Aim ::
Below are entries. Reproduce exactly the lines between the line holding "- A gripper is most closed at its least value" and the line holding "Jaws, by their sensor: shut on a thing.", inclusive, and only those.

Material to process ::
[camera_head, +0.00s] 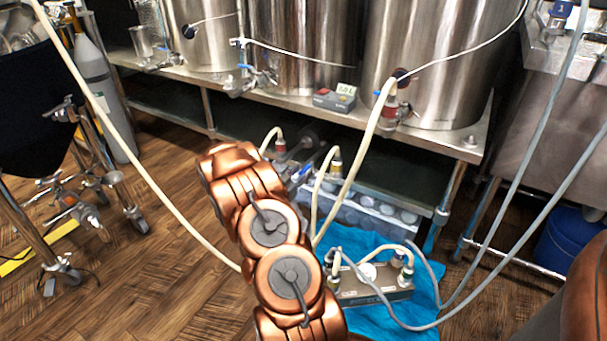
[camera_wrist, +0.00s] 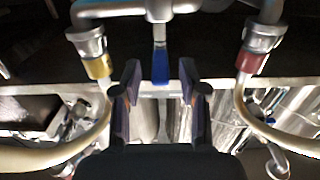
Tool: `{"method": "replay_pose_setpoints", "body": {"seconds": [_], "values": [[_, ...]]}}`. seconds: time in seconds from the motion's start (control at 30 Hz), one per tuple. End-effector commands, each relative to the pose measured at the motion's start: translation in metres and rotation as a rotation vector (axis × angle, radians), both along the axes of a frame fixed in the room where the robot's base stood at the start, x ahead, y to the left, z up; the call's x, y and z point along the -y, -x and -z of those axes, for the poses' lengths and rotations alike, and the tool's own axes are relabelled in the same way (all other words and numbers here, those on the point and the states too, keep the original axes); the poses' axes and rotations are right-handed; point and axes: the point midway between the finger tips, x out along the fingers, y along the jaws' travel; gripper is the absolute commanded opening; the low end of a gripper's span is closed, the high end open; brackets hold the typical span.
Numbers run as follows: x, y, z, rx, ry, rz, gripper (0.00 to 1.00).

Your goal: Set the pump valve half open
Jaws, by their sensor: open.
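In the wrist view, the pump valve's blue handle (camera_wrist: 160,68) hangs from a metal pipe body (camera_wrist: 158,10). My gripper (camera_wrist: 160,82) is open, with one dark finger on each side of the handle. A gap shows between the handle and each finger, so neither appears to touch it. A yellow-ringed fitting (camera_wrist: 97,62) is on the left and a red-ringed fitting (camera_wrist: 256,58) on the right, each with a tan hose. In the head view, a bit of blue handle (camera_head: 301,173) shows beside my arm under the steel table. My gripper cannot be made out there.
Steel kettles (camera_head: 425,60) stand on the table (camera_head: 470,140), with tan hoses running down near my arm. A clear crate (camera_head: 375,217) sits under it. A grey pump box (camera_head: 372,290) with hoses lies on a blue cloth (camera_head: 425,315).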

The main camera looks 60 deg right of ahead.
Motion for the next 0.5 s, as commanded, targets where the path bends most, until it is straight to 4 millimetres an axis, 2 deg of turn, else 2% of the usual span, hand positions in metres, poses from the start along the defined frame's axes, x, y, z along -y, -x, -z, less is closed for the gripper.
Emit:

---

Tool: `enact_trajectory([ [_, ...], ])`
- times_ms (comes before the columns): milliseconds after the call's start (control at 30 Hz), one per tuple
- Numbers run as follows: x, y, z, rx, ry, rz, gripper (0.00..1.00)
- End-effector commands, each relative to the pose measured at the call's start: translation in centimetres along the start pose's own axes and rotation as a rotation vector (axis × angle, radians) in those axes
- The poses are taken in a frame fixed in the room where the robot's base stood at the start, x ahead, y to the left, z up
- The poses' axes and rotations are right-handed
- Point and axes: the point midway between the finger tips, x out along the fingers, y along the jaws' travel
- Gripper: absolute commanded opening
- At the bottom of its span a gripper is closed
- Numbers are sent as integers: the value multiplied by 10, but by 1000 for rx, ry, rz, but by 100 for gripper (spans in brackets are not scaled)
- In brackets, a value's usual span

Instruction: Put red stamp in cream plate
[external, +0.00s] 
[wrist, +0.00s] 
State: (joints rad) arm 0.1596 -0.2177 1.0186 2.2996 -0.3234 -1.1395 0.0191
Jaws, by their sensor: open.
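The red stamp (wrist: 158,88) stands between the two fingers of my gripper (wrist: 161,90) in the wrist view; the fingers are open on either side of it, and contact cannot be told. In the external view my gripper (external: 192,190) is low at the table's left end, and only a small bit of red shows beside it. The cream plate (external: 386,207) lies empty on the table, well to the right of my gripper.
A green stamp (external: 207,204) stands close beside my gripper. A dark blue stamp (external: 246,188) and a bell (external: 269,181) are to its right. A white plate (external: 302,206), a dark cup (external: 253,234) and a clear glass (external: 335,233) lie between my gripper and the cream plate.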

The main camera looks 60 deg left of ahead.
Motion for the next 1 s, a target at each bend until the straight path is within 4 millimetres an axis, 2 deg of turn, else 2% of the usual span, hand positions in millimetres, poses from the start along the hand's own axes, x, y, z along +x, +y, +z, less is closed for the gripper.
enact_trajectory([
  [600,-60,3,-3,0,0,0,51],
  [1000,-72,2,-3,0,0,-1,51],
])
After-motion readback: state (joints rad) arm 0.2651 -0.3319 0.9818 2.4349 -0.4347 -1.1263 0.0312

---

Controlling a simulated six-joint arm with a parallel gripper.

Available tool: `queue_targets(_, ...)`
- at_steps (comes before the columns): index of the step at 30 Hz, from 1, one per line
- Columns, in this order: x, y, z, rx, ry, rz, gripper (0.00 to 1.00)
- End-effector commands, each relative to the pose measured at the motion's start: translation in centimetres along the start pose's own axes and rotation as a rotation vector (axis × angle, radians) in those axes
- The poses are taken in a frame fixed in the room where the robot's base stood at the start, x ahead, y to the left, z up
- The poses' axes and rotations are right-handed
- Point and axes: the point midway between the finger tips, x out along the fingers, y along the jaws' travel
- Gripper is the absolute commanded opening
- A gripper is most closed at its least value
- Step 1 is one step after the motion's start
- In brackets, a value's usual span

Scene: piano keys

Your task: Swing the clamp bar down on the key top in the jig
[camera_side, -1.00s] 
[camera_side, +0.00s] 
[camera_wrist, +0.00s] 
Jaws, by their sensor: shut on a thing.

Worked answer ::
- A gripper is most closed at its least value
- Step 1 is one step after the motion's start
- In brackets, a value's usual span

Scene: piano keys

Your task: Swing the clamp bar down on the key top in the jig
[camera_side, -1.00s] 
[camera_side, +0.00s] 
[camera_wrist, +0.00s] 
Jaws, by their sensor: shut on a thing.

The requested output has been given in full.